Copy out exactly the lines running from the one with "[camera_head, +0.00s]" through the final line, both ends included, and nothing else. Pictures stay out of the copy.
'''
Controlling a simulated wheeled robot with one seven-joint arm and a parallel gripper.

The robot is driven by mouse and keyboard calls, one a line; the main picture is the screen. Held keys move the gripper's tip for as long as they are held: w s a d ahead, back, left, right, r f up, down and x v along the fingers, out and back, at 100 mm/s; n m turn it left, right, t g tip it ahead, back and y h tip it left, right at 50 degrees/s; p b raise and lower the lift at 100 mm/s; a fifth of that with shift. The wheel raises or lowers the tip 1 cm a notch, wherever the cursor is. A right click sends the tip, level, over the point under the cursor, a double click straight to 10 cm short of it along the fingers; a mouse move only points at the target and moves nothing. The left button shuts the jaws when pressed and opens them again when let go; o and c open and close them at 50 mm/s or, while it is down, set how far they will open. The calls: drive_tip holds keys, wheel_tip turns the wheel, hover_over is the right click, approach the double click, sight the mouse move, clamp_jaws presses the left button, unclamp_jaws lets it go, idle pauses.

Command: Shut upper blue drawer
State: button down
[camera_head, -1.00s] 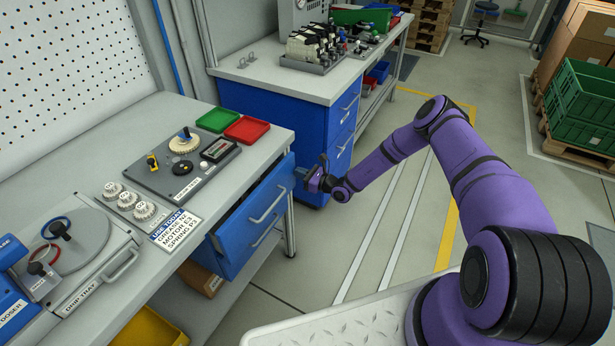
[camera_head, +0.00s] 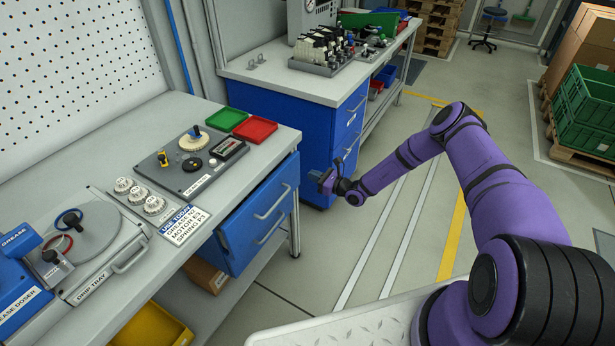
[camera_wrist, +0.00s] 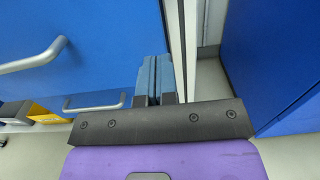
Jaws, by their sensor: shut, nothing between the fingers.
'''
§ **ANSWER TO THIS TASK**
[camera_head, +0.00s] 
[camera_wrist, +0.00s] 
Jaws, by their sensor: shut, nothing between the fingers.

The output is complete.